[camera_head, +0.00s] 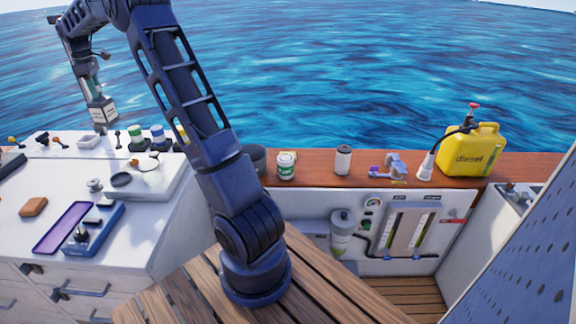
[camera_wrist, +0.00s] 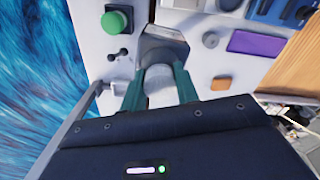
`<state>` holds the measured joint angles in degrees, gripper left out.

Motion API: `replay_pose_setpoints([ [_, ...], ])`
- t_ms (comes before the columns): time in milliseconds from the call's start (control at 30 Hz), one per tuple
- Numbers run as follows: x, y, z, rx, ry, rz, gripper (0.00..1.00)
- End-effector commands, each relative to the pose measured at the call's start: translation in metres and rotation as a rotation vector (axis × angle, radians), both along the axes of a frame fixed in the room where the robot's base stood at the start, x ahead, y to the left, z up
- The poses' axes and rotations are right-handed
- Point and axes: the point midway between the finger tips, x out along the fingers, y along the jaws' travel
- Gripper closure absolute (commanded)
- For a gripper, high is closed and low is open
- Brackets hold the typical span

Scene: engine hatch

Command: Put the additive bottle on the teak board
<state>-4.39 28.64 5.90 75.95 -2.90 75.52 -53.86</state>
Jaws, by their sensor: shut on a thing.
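My gripper (camera_head: 94,88) is at the upper left, above the back of the white counter. It is shut on a grey, square-sided bottle with a pale label, the additive bottle (camera_head: 103,113). In the wrist view the two teal fingers of my gripper (camera_wrist: 160,84) are on either side of its pale top, with the grey body (camera_wrist: 163,48) beyond. The bottle looks raised above the counter, though its base is hard to judge. A small flat brown wooden piece (camera_head: 34,206) lies on the counter front left, perhaps the teak board; it also shows in the wrist view (camera_wrist: 220,84).
A brown ledge (camera_head: 315,165) holds a white-and-green can (camera_head: 286,165) and a yellow diesel can (camera_head: 473,150). Water lies behind.

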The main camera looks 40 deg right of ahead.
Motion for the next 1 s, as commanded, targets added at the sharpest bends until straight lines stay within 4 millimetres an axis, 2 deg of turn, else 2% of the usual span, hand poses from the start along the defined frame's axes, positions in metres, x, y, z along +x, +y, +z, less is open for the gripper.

⁂

Return the material word for word. Pictures are not part of the copy.

[camera_head, +0.00s] 
[camera_wrist, +0.00s] 
`<state>` holds the measured joint angles in degrees, gripper left out.

Motion API: `replay_pose_setpoints([ [_, ...], ])`
- t_ms (comes before the columns): time in milliseconds from the call's start (control at 30 Hz), one per tuple
- Numbers run as follows: x, y, z, rx, ry, rz, gripper (0.00..1.00)
- End-effector commands, each relative to the pose measured at the call's start: translation in metres and rotation as a rotation vector (axis × angle, radians), both along the axes of a frame fixed in the room where the robot's base stood at the start, x ahead, y to the left, z up
- The poses' axes and rotations are right-handed
- Point and axes: the point midway between the finger tips, x out along the fingers, y along the jaws' travel
- Gripper closure absolute (commanded)
- For a gripper, high is closed and low is open
- Brackets hold the typical span

Scene: engine hatch

Command: Put the additive bottle on the teak board
<state>-4.39 28.64 5.90 75.95 -2.90 75.52 -53.86</state>
Jaws, by their sensor: shut on a thing.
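My gripper (camera_head: 94,88) is at the upper left, above the back of the white counter. It is shut on a grey, square-sided bottle with a pale label, the additive bottle (camera_head: 103,113). In the wrist view the two teal fingers of my gripper (camera_wrist: 160,84) are on either side of its pale top, with the grey body (camera_wrist: 163,48) beyond. The bottle looks raised above the counter, though its base is hard to judge. A small flat brown wooden piece (camera_head: 34,206) lies on the counter front left, perhaps the teak board; it also shows in the wrist view (camera_wrist: 220,84).
A brown ledge (camera_head: 315,165) holds a white-and-green can (camera_head: 286,165) and a yellow diesel can (camera_head: 473,150). Water lies behind.

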The main camera looks 40 deg right of ahead.
Motion for the next 1 s, as commanded, targets added at the sharpest bends until straight lines stay within 4 millimetres an axis, 2 deg of turn, else 2% of the usual span, hand poses from the start along the defined frame's axes, positions in metres, x, y, z along +x, +y, +z, less is open for the gripper.

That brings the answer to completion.